Maybe you've figured out an answer to your question based on everyone's responses, but I didn't quite figure it out. I've still struggled to "see" where the yield of the underlying bond comes through on a future. I get everything in concept, but was missing something in the practical implementation.
What I've determined is that the future data that you are looking at (and what I've been looking at) removes the yield with the expressed purpose of focusing the futures price only on the price of the underlying bond (and other future things like embedded options and things I don't understand or think really make a big deal to us over the long term). I suspected this for a while, but haven't been able to put my finger on the cause until now.
I'll try to summarize the article that pointed this out to me, but it's linked below as I'll probably fail...
Non-Earth shattering background:
Future price = Spot - ([present value of the] yield - funding)
The (yield - funding) naturally decreases as time goes on in the bond market because there is less and less interest payments to be received as one gets closer to the delivery date. Therefore, if the underlying price of the bond doesn't change throughout the holding period, one should be able to buy a future for some amount and watch its price naturally increase as you get closer to delivery. (This the the yield we are trying to "see.")
When you roll this contract---still assuming the underlying bond hasn't changed in price---you'll sell the contract for a higher price than what you purchased it for and buy the new contract at that original lower price. There is the yield. It's call backwardation or roll yield (or roll up yield) in the biz.

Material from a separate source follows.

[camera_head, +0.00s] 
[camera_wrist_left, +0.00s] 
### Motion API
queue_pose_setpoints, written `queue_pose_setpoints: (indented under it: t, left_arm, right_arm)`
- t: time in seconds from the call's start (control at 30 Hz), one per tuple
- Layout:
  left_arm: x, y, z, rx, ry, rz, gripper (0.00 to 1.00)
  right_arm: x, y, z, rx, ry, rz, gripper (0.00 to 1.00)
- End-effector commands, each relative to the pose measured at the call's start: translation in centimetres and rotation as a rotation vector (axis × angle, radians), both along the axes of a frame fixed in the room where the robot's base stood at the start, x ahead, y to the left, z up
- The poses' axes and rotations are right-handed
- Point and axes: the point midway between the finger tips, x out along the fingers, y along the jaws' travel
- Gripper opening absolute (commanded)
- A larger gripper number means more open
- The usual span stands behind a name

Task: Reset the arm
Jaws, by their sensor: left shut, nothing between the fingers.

Why doesn't the data show this?
The data, as mentioned, adjusts (or doesn't adjust, actually a little confused on this point) the opening price of that new contract to equal the closing price of the previous contract; thus, removing the effect of the yield. The data shows you opening a contract at 155 with no price change until you sell it at 155 and open a new contract at 155. But what actually happens is that you buy the contract at 145, and sell at 155 and buy a new contract at 145.
There might be very good reasons why future traders do this, but it isn't helpful for us buy-and-hold types because we care about the total return from rolling the contract. Based on price alone, the data would show an under performance as compared to the total return. The total return of the future should still under perform the bond itself by the funding rate. (This is where you take into account the yield earned on your cash, but for a leveraged portfolio, it will be of minimal help.)
Hopefully other gurus will chime in if this needs adjusting...
https://www.themacrotourist.com/posts/2 ... rn-lesson/
How do you adjust the data to find the total return?
I believe there must be a source for the data we're after, but it might not be available for free. The article uses Bloomberg to make that adjustment. Maybe Quandl does as well, but $20 only gets you the past 5 years of data to play with for a month. If one could find a source for the individual contracts, you could roll everything yourself, which is what Rob Bertam did in his back testing. He said he pulled the individual contracts from Quandl, but I haven't figured out how to do that yet.